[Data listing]
※ ※ ※

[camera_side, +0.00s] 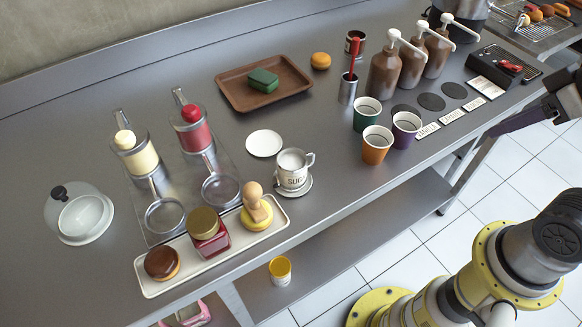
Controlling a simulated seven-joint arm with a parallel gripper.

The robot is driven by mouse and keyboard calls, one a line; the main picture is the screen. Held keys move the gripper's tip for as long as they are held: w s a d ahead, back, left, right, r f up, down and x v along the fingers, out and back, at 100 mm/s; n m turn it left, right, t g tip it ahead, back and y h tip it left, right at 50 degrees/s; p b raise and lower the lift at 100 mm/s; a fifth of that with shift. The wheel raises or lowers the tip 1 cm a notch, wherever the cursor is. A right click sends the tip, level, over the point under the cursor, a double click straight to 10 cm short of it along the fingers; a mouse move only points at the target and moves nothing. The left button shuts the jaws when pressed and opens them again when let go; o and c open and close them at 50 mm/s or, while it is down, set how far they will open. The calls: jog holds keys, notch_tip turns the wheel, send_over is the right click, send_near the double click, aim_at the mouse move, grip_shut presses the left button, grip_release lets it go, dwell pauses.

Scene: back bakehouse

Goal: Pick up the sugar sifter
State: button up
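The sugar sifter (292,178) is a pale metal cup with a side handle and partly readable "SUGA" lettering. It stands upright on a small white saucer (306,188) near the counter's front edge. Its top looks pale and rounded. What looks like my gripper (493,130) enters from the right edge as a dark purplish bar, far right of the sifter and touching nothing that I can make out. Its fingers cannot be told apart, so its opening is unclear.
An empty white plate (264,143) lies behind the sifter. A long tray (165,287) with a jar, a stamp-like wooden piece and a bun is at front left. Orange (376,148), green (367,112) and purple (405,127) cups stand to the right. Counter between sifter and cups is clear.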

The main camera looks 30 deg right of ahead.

※ ※ ※

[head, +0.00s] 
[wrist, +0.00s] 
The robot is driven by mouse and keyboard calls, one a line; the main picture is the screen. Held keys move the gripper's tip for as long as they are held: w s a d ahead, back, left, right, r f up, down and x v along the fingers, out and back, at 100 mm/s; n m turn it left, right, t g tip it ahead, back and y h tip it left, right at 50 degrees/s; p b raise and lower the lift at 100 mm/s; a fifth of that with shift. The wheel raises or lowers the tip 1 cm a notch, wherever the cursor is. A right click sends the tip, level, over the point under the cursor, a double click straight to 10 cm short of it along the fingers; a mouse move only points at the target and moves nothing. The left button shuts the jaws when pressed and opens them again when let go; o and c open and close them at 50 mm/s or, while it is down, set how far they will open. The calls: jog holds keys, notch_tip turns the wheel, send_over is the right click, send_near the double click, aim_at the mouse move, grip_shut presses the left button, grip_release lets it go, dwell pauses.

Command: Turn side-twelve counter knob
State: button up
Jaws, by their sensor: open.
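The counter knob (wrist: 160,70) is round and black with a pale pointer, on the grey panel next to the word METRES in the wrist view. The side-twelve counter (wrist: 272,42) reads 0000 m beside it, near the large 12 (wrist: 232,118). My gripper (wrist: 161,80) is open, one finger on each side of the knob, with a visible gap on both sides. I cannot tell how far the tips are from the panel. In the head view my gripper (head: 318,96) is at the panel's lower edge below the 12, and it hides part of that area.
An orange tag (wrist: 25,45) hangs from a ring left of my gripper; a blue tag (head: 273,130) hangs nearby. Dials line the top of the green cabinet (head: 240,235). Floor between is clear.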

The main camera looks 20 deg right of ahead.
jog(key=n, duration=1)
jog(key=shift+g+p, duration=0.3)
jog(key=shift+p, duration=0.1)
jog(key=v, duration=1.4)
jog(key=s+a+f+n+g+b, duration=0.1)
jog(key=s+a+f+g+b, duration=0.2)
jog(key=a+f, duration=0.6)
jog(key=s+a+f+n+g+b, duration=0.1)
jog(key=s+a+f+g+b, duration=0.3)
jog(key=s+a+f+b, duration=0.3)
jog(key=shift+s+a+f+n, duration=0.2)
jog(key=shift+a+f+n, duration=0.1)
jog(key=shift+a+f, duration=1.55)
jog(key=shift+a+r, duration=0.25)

※ ※ ※

**Task brief:** Retype the portion of the data above that starts on the line with "Goal: Pick up the sugar sifter" and finishes on the line with "The main camera looks 30 deg right of ahead.", including both of those lines.

**Task solution:**
Goal: Pick up the sugar sifter
State: button up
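The sugar sifter (292,178) is a pale metal cup with a side handle and partly readable "SUGA" lettering. It stands upright on a small white saucer (306,188) near the counter's front edge. Its top looks pale and rounded. What looks like my gripper (493,130) enters from the right edge as a dark purplish bar, far right of the sifter and touching nothing that I can make out. Its fingers cannot be told apart, so its opening is unclear.
An empty white plate (264,143) lies behind the sifter. A long tray (165,287) with a jar, a stamp-like wooden piece and a bun is at front left. Orange (376,148), green (367,112) and purple (405,127) cups stand to the right. Counter between sifter and cups is clear.

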The main camera looks 30 deg right of ahead.

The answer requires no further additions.